▶ [Stated task]: Transcribe the material from its first line onward, ending with the line that contains "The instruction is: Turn" and adding nothing beyond it.

■ ■ ■ ■ ■

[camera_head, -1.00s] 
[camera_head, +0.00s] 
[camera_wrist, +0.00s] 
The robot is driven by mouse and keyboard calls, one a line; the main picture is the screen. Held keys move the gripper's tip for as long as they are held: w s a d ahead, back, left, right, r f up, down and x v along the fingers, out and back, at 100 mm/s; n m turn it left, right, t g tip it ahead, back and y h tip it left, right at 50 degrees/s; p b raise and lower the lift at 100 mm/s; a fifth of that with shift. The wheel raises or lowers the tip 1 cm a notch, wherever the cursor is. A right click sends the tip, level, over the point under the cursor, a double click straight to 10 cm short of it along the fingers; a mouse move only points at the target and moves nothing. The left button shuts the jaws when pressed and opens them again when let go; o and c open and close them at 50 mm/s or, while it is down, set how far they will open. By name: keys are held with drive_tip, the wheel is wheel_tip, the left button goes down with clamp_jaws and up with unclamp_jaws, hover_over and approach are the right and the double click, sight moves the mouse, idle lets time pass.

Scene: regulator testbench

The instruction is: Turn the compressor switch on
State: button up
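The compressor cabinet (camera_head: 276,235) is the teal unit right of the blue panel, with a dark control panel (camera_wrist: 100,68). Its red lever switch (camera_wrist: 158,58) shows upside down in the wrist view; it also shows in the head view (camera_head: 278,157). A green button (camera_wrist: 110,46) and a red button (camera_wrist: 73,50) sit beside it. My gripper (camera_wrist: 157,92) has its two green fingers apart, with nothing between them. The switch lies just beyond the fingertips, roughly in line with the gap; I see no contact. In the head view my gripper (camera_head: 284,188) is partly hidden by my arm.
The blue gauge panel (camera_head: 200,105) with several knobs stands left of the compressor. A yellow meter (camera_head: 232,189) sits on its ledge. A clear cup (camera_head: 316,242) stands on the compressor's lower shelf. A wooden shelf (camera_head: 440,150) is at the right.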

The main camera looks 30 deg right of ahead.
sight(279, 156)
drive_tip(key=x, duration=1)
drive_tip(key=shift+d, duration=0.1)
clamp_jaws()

■ ■ ■ ■ ■

▶ [Final answer]:
[camera_head, -1.00s] 
[camera_head, +0.00s] 
[camera_wrist, +0.00s] 
The robot is driven by mouse and keyboard calls, one a line; the main picture is the screen. Held keys move the gripper's tip for as long as they are held: w s a d ahead, back, left, right, r f up, down and x v along the fingers, out and back, at 100 mm/s; n m turn it left, right, t g tip it ahead, back and y h tip it left, right at 50 degrees/s; p b raise and lower the lift at 100 mm/s; a fifth of that with shift. The wheel raises or lowers the tip 1 cm a notch, wherever the cursor is. A right click sends the tip, level, over the point under the cursor, a double click straight to 10 cm short of it along the fingers; a mouse move only points at the target and moves nothing. The left button shuts the jaws when pressed and opens them again when let go; o and c open and close them at 50 mm/s or, while it is down, set how far they will open. By name: keys are held with drive_tip, the wheel is wheel_tip, the left button goes down with clamp_jaws and up with unclamp_jaws, hover_over and approach are the right and the double click, sight moves the mouse, idle lets time pass.

Scene: regulator testbench

The instruction is: Turn the compressor switch on

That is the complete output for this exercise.